▶ **Supplied data**
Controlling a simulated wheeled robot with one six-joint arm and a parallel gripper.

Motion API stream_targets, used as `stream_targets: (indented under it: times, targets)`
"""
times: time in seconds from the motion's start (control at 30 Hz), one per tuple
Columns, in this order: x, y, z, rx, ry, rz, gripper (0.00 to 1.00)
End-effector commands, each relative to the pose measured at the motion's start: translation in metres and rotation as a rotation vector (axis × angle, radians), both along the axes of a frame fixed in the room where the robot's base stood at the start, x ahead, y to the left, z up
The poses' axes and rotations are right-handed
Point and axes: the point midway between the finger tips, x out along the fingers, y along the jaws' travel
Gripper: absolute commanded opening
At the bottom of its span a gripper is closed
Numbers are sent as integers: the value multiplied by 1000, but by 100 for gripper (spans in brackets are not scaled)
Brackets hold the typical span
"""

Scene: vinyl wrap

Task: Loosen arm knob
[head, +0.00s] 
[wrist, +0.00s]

▶ **Requirement**
Recopy the whole listing exactly.

▶ **Exercise output**
Controlling a simulated wheeled robot with one six-joint arm and a parallel gripper.

Motion API stream_targets, used as `stream_targets: (indented under it: times, targets)`
"""
times: time in seconds from the motion's start (control at 30 Hz), one per tuple
Columns, in this order: x, y, z, rx, ry, rz, gripper (0.00 to 1.00)
End-effector commands, each relative to the pose measured at the motion's start: translation in metres and rotation as a rotation vector (axis × angle, radians), both along the axes of a frame fixed in the room where the robot's base stood at the start, x ahead, y to the left, z up
The poses' axes and rotations are right-handed
Point and axes: the point midway between the finger tips, x out along the fingers, y along the jaws' travel
Gripper: absolute commanded opening
At the bottom of its span a gripper is closed
Numbers are sent as integers: the value multiplied by 1000, but by 100 for gripper (spans in brackets are not scaled)
Brackets hold the typical span
"""

Scene: vinyl wrap

Task: Loosen arm knob
[head, +0.00s] 
[wrist, +0.00s]

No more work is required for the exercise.